> What you should do
Gather up the lines that contain "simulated".

> Data for this task

# # # # # # #

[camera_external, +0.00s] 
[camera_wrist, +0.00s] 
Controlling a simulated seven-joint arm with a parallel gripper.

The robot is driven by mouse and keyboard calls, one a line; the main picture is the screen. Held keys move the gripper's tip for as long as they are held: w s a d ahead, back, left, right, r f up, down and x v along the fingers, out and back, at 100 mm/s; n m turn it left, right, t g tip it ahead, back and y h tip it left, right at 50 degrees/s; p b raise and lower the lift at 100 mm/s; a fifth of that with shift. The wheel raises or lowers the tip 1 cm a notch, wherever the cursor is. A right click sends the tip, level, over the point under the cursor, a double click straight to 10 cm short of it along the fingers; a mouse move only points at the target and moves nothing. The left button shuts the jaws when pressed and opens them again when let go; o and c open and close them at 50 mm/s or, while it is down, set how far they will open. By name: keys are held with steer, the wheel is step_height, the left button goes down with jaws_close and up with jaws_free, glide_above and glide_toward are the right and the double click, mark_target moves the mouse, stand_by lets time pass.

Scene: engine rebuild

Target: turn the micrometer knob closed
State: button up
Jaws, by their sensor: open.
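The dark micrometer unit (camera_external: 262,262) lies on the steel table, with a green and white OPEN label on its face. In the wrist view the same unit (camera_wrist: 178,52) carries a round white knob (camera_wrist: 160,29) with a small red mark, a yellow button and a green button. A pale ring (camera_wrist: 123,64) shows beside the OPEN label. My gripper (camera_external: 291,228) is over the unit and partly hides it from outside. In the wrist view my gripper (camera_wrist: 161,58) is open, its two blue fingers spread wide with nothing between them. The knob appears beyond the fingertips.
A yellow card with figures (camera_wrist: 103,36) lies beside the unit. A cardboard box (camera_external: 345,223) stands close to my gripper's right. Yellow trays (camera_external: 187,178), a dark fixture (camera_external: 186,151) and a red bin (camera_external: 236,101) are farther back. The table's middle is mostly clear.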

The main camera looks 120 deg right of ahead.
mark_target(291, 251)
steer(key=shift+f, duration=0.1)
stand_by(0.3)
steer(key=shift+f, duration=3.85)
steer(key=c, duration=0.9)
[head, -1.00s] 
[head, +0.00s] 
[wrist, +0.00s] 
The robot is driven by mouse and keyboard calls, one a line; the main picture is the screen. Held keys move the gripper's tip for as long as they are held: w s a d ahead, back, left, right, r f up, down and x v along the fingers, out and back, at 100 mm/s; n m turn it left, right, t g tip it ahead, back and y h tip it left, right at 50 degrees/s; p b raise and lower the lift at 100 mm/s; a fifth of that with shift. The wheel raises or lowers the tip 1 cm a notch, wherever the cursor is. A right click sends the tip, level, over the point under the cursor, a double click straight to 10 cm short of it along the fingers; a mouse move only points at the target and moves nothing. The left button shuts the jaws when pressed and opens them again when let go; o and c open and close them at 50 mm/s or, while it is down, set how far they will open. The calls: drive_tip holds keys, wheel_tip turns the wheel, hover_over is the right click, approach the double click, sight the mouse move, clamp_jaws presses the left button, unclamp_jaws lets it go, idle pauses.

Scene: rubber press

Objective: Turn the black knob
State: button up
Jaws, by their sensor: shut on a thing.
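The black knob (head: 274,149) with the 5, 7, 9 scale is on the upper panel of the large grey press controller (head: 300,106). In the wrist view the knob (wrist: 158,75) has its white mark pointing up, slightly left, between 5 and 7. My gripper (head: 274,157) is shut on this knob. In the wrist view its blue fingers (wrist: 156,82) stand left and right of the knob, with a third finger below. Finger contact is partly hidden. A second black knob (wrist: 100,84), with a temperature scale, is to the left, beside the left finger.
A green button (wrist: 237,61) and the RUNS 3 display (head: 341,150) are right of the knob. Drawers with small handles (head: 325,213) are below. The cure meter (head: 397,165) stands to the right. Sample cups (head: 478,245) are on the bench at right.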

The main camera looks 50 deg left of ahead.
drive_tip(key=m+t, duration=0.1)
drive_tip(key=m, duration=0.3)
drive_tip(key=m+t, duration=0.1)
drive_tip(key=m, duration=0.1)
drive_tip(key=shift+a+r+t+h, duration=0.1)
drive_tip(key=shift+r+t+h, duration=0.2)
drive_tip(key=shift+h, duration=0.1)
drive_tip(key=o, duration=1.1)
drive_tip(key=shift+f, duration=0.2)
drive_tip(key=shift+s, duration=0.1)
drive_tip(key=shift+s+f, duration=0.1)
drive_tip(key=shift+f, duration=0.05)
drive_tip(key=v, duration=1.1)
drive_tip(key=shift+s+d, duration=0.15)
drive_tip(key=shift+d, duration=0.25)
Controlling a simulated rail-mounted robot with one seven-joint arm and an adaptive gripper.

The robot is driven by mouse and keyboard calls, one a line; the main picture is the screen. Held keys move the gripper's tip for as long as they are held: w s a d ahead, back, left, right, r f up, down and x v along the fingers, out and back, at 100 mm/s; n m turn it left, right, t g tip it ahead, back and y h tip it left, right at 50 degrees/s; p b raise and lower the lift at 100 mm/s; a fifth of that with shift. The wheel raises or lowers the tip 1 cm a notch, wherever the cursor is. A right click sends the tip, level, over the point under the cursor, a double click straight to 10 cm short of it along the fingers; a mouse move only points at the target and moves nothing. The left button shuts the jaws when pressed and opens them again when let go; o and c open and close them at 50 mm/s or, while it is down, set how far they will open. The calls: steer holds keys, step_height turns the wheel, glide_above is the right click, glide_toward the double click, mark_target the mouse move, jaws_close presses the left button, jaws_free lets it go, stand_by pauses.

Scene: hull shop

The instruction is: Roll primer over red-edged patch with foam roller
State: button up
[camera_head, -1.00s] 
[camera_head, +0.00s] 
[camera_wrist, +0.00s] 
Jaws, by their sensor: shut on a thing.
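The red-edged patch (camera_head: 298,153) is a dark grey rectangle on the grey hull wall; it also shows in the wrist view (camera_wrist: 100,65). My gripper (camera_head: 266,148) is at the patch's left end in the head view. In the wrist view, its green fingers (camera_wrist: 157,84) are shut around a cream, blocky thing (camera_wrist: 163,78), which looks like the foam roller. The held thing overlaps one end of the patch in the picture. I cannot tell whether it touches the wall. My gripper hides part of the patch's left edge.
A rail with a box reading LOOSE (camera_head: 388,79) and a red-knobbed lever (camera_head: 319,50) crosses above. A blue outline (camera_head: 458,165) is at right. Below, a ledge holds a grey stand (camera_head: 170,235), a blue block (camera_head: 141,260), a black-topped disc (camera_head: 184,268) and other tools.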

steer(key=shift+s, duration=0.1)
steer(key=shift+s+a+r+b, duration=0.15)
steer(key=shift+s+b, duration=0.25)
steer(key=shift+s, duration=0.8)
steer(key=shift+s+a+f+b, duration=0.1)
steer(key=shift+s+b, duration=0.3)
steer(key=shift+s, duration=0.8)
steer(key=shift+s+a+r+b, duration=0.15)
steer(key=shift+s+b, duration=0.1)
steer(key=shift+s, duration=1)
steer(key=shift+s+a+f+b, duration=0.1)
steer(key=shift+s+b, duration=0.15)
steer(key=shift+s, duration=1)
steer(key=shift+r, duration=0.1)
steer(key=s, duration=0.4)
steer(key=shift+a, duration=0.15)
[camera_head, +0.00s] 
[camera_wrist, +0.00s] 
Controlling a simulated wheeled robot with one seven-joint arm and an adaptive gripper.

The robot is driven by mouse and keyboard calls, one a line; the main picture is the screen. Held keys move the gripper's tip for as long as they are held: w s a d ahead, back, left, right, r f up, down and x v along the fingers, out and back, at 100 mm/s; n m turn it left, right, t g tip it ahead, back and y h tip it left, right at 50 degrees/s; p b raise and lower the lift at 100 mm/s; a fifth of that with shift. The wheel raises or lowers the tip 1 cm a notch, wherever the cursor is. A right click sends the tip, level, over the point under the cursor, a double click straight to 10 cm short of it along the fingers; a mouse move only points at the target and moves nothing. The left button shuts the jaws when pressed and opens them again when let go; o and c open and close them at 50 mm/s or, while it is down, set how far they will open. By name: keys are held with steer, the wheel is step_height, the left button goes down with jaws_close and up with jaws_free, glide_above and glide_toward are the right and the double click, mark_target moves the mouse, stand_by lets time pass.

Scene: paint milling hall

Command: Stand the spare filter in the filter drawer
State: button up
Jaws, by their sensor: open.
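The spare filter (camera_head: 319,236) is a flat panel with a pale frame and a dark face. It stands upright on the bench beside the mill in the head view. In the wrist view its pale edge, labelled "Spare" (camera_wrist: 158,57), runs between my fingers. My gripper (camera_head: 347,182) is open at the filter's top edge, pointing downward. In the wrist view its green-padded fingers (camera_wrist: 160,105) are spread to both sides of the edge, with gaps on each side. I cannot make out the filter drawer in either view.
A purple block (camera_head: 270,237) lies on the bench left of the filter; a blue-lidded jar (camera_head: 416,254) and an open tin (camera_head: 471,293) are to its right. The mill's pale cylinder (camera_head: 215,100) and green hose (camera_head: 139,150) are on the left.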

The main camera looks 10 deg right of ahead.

# # # # # # #

> Right answer
Controlling a simulated seven-joint arm with a parallel gripper.
Controlling a simulated rail-mounted robot with one seven-joint arm and an adaptive gripper.
Controlling a simulated wheeled robot with one seven-joint arm and an adaptive gripper.

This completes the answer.